Depuis 2015, le milliardaire russe Dmitri Rybolovlev et le marchand d'art genevois Yves Bouvier se livrent une véritable guerre de tranchées. Le premier soupçonne le second de lui avoir surfacturé 38 oeuvres d'art, empochant au passage des centaines de millions. Mais c'est au volet fiscal, en Suisse, de ce dossier que le Tribunal fédéral s'est indirectement intéressé, récemment.
Yves Bouvier est suspecté par l'Administration fiscale fédérale de ne pas avoir déclaré des revenus entre 2005 et 2015, évitant ainsi de payer 81 millions de francs d'impôts, au minimum. Des documents saisis par l'AFC au domicile et dans des entreprises genevoises du marchand d'art en avril 2017 avaient été mis sous scellés, au motif qu'ils contiendraient «des secrets confiés à des avocats».

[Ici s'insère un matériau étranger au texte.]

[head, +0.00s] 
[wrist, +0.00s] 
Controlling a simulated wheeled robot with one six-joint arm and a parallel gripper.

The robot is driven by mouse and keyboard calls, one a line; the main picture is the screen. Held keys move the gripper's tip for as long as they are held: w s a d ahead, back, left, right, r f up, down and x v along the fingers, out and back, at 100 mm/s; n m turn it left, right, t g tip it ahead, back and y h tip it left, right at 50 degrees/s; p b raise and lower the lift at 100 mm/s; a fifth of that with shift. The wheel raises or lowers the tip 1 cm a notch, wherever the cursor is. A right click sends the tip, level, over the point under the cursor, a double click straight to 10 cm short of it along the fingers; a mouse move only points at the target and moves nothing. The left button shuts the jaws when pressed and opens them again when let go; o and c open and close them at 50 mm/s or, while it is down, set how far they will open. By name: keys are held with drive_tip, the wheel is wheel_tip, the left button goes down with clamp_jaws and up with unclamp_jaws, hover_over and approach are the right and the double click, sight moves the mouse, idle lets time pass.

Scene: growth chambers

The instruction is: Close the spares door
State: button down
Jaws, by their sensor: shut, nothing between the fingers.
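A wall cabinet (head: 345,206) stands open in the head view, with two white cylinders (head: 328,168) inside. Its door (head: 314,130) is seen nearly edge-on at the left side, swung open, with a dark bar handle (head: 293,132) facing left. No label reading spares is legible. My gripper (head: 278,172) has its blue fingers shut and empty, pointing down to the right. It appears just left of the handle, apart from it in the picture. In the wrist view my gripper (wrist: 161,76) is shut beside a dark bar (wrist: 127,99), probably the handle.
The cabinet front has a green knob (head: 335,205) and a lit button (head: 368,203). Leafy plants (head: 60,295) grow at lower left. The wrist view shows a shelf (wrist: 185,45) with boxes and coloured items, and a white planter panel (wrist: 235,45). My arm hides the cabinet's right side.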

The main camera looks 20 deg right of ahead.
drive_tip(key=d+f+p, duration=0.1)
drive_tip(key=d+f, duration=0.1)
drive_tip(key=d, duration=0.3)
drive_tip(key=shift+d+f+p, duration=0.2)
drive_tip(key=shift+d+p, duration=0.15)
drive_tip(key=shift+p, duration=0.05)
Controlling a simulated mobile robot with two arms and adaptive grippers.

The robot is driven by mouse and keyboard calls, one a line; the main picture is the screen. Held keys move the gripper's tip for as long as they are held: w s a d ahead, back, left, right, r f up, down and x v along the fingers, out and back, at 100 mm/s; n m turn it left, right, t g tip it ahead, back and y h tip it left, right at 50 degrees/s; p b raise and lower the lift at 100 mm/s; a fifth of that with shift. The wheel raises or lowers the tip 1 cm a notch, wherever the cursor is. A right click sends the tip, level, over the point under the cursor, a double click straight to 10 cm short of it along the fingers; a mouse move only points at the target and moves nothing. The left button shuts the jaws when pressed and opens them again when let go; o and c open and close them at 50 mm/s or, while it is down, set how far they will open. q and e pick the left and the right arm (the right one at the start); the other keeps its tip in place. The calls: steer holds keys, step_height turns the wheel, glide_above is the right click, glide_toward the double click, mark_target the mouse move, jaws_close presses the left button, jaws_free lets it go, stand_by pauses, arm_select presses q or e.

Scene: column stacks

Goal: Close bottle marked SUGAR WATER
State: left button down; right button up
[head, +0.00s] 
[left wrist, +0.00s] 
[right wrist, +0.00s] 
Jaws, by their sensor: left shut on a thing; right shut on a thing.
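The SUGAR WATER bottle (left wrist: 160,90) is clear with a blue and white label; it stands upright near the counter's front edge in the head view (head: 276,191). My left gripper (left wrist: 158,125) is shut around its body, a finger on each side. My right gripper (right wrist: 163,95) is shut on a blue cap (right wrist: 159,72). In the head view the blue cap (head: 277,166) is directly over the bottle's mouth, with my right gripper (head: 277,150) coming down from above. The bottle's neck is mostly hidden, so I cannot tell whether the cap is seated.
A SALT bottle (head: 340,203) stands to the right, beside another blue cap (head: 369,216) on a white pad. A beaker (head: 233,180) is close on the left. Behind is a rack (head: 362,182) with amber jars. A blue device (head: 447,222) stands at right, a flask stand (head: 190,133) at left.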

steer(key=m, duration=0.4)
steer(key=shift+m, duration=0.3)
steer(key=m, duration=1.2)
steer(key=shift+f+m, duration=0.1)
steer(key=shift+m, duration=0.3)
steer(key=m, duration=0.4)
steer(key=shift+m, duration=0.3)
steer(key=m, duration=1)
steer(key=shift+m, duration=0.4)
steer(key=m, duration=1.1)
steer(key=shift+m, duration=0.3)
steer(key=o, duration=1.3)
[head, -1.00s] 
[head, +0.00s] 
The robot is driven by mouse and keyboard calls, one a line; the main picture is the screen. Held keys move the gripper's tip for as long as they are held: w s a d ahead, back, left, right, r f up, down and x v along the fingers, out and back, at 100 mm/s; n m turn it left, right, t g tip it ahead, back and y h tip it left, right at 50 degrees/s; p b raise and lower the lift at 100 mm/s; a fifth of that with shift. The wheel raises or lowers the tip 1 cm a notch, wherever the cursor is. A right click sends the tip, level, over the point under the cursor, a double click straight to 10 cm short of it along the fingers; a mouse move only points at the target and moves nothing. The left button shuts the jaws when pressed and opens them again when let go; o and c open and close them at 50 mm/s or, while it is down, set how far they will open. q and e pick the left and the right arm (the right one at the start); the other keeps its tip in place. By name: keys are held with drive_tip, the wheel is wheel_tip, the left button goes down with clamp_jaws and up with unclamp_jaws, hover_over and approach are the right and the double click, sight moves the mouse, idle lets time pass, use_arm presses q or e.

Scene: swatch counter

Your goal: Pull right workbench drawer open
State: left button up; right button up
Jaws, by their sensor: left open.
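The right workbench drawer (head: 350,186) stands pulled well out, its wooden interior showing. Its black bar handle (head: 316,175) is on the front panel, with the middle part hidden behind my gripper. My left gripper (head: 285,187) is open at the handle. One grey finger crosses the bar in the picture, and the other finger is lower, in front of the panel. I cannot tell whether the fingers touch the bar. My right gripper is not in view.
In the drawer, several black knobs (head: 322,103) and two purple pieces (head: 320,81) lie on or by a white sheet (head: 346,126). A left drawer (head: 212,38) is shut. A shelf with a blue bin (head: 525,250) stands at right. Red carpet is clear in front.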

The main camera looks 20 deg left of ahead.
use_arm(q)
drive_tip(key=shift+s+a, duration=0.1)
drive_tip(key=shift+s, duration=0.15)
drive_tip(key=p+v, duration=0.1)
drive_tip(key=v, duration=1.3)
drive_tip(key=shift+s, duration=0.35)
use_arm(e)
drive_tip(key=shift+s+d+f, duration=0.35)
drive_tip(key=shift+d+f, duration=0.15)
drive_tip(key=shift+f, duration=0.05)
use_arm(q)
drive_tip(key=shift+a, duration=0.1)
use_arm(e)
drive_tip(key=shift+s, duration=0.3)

Afin d'accéder à ces documents, l'AFC a saisi le Tribunal pénal fédéral en 2018, lançant une demande visant Yves Bouvier. Or, la majeure partie des documents en question ayant été saisis au sein de ses entreprises genevoises, ces dernières auraient aussi dû être visées par le recours de l'AFC. Recours que le Tribunal pénal fédéral a donc jugé irrecevable. Dans un arrêt daté du 11 juin 2019 et révélé par le site Gotham City, le Tribunal fédéral a décidé de renvoyer le dossier au Tribunal pénal fédéral.

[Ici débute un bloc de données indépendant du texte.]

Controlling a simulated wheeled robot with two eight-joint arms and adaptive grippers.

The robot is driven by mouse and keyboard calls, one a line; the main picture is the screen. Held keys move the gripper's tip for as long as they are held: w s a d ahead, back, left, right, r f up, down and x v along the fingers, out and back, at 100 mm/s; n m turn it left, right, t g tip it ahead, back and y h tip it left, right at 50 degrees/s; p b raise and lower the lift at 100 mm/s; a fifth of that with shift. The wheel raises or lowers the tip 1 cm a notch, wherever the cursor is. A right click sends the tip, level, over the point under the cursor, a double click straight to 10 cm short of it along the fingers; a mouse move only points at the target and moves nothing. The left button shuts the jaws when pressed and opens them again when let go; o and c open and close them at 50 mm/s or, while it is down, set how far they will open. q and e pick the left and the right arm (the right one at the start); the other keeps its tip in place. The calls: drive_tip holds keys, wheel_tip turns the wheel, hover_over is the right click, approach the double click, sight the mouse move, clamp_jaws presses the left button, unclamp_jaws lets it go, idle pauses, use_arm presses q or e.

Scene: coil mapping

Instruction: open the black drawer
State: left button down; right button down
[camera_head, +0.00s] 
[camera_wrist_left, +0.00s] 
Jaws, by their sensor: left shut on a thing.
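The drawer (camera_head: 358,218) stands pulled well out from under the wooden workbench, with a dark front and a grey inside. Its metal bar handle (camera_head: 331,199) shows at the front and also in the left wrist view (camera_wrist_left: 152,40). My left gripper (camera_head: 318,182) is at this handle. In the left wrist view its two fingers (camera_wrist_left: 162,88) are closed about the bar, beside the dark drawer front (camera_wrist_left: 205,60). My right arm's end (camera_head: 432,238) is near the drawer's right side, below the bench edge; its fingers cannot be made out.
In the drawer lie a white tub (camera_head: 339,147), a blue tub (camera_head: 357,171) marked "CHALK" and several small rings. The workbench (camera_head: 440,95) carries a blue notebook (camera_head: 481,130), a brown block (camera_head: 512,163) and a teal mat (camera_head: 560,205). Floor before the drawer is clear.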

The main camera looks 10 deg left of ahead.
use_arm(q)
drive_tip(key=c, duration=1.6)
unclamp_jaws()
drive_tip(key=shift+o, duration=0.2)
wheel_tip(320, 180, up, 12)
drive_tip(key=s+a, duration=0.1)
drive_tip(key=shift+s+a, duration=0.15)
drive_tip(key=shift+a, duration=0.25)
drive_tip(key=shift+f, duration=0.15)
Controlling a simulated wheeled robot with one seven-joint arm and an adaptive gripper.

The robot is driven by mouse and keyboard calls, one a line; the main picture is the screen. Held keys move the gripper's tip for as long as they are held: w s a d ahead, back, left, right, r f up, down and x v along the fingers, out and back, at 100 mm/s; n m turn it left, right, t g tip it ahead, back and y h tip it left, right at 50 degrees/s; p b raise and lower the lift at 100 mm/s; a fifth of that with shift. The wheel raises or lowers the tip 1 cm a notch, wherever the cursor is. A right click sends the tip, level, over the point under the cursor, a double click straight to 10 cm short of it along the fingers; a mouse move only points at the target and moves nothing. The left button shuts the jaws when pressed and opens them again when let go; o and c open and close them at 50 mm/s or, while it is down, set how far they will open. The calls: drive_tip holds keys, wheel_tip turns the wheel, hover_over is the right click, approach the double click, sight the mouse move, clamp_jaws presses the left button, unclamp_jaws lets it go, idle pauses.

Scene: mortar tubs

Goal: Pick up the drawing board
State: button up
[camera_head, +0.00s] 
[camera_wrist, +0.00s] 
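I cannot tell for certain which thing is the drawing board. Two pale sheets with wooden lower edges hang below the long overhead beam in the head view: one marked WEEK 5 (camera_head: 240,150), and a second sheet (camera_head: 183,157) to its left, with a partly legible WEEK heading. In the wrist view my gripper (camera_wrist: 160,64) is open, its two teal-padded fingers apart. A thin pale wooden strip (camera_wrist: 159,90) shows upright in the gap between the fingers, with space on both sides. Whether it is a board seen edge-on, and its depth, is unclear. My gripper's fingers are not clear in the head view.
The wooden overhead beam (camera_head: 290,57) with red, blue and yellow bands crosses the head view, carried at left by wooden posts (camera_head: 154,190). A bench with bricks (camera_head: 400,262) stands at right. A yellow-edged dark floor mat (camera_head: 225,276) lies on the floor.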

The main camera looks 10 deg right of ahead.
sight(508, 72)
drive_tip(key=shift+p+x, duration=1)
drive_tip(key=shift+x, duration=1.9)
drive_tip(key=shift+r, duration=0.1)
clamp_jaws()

«Le Tribunal fédéral s'est prononcé seulement sur une question préalable de procédure, et non sur la question de fond de savoir si les scellés devaient être levés, relève Pierre-Alain Guillaume, l'avocat d'Yves Bouvier. Le tribunal a confirmé que notre client a qualité de partie à cette procédure, comme nous le défendions. Nous soutenons en outre que les sociétés étrangères d'Yves Bouvier, basées à Hongkong et aux îles Vierges britanniques, devraient elles aussi être parties à la procédure. Ce point devra être examiné par le Tribunal pénal fédéral.» Et si ce dernier décide de lever les scellés? «Cela constituerait une violation crasse du secret professionnel de l'avocat, qui finirait tôt ou tard devant la Cour européenne des droits de l'homme. Notre client a confiance en l'indépendance et l'impartialité des cours fiscales suisses.» «Puzzle recomposé petit à petit»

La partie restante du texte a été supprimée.